▶ **Set exercise**:
Find the string "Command" in the data, then copy every line where it is found.

▶ **Input rows**:
# # # # # # #
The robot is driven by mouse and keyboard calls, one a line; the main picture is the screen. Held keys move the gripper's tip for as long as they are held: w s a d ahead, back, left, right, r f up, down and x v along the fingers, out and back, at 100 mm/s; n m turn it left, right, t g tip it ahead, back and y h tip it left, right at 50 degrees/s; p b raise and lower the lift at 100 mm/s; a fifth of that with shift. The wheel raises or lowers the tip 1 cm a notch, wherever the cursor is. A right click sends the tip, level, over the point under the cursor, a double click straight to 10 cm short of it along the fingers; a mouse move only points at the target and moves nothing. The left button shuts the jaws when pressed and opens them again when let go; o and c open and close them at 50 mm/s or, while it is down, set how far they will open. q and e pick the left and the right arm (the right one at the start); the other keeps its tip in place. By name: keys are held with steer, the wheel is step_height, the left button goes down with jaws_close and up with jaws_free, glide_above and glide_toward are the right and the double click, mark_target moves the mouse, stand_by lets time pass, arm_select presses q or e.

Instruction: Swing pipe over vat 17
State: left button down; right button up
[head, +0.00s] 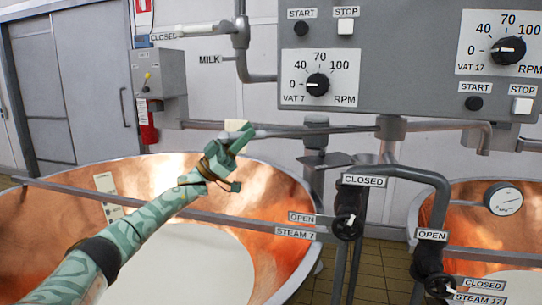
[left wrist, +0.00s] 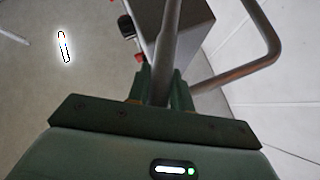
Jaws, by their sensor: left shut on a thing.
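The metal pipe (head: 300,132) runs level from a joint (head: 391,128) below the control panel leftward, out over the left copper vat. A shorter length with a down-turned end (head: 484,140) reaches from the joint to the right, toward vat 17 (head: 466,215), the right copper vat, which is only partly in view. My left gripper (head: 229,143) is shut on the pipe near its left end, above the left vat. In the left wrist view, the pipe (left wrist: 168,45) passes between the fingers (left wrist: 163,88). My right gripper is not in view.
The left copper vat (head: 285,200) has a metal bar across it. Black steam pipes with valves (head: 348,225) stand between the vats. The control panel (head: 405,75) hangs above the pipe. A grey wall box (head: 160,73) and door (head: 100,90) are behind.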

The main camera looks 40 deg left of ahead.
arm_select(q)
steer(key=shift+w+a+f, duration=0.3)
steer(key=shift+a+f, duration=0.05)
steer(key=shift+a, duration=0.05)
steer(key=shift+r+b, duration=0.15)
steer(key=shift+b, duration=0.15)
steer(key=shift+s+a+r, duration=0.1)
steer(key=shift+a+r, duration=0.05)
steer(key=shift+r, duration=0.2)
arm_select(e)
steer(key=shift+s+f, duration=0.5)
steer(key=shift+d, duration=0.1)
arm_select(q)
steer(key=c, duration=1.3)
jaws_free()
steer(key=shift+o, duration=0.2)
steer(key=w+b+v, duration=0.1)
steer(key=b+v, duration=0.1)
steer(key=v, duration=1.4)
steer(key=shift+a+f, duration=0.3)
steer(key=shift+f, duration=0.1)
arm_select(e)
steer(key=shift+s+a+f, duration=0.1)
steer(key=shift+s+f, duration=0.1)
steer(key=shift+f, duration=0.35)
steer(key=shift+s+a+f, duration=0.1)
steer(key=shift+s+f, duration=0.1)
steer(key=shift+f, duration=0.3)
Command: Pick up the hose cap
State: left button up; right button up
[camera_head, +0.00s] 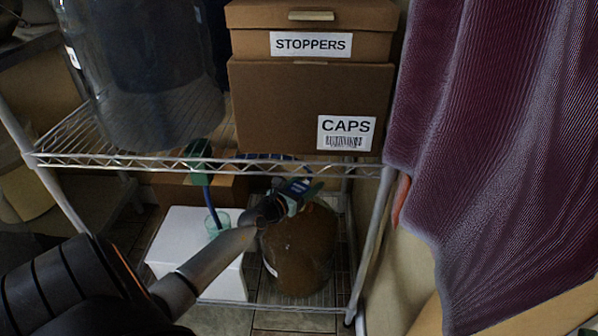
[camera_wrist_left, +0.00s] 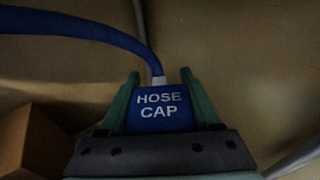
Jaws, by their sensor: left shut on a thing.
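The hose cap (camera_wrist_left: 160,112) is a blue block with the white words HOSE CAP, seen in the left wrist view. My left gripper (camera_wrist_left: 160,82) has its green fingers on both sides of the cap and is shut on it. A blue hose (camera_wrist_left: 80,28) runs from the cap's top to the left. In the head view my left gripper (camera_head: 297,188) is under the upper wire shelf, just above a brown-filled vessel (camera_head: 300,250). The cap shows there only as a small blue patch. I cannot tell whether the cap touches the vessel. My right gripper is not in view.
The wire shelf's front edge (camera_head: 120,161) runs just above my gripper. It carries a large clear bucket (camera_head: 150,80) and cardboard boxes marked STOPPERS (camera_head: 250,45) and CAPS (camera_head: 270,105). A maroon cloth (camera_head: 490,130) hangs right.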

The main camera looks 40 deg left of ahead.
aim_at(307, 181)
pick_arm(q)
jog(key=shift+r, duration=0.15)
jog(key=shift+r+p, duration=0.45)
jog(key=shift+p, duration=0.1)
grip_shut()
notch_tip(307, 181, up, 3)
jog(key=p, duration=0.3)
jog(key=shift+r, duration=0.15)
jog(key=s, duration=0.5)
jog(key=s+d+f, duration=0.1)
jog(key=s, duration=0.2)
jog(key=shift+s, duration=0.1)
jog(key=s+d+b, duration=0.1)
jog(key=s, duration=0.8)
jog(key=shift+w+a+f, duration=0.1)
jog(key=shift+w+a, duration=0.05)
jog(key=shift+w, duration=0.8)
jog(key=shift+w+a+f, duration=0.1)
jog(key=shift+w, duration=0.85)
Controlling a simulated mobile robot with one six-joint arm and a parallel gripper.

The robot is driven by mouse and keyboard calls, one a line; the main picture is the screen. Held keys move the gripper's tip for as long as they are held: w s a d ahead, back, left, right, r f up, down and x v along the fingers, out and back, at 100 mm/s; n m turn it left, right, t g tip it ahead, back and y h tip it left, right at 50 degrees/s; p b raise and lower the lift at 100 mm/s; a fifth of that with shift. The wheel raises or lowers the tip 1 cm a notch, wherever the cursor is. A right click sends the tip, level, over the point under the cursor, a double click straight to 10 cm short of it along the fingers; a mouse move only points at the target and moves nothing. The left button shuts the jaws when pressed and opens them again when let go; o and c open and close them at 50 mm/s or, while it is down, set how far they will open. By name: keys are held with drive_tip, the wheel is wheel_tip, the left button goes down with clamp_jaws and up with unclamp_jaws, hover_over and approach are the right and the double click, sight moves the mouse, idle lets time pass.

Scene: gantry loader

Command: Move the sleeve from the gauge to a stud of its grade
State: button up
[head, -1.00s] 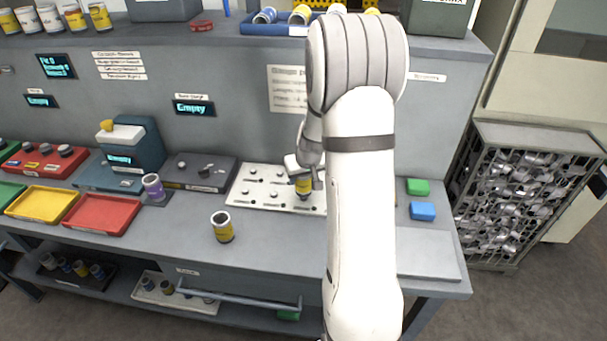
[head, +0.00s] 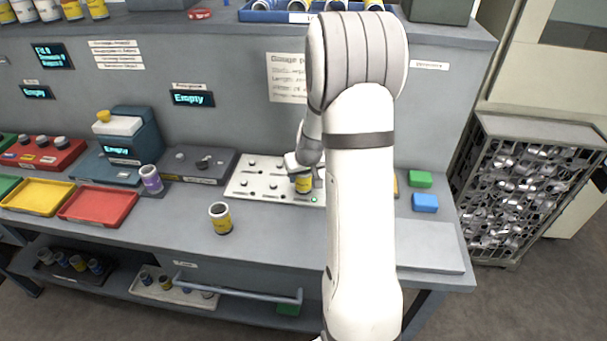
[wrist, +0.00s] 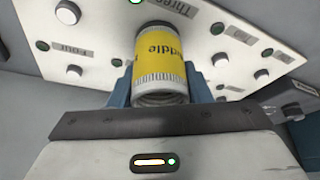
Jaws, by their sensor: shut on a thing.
# # # # # # #
▶ **Solution for this exercise**:
Command: Pick up the hose cap
Command: Move the sleeve from the gauge to a stud of its grade

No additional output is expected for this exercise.